* _TASK DETAILS_
Identify all lines of the data containing the string "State" and copy them.

______

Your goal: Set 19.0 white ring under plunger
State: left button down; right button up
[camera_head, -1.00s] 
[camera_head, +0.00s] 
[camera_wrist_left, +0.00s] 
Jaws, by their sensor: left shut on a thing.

______

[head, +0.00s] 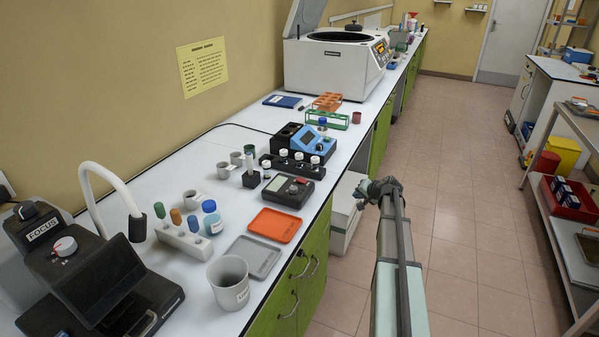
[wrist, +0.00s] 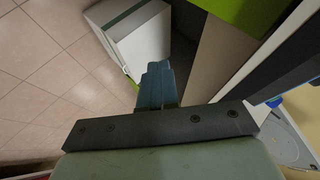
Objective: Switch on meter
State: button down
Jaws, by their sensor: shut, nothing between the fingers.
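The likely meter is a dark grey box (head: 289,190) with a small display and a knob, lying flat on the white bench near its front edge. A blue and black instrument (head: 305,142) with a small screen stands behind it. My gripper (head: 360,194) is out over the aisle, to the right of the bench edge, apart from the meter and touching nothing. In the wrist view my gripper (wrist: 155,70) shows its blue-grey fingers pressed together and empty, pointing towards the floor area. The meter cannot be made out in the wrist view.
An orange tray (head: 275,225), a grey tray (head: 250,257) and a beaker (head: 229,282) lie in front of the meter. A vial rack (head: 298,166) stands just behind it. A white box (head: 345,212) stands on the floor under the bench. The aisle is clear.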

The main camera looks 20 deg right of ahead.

______

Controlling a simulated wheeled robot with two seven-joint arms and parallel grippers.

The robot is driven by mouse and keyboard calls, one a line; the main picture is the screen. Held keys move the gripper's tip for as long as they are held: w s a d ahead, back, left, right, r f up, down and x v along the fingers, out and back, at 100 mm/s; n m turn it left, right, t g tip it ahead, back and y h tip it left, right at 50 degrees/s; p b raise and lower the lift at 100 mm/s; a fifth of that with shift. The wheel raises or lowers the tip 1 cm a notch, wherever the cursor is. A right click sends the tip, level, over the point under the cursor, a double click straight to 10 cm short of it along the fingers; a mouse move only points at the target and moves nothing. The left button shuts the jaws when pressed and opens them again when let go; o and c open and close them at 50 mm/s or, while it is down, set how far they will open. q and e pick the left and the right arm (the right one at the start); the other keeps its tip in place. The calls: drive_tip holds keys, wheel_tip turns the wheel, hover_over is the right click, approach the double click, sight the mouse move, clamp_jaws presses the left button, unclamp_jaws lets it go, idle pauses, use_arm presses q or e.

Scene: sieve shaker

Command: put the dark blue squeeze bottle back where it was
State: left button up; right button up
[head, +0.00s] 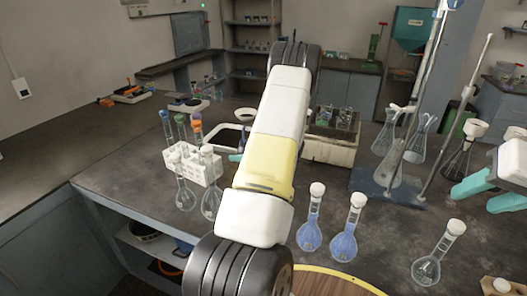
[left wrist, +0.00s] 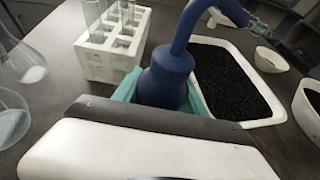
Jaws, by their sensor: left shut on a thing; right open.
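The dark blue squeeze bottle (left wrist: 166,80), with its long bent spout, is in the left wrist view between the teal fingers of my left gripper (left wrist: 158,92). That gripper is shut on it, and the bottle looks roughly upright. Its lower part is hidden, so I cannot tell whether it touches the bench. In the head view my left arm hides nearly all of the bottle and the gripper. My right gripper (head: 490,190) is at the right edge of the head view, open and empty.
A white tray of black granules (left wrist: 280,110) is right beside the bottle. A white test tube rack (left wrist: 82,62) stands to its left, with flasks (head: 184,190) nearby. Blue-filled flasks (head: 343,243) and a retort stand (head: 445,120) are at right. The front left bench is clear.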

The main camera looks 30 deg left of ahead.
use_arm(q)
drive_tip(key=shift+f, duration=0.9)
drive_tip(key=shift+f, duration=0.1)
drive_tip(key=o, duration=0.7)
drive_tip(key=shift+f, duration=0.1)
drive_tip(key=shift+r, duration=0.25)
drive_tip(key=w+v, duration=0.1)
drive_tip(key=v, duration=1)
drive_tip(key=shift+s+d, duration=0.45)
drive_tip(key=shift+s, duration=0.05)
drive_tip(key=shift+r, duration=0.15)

______

* _EXERCISE RESPONSE_
State: left button down; right button up
State: button down
State: left button up; right button up

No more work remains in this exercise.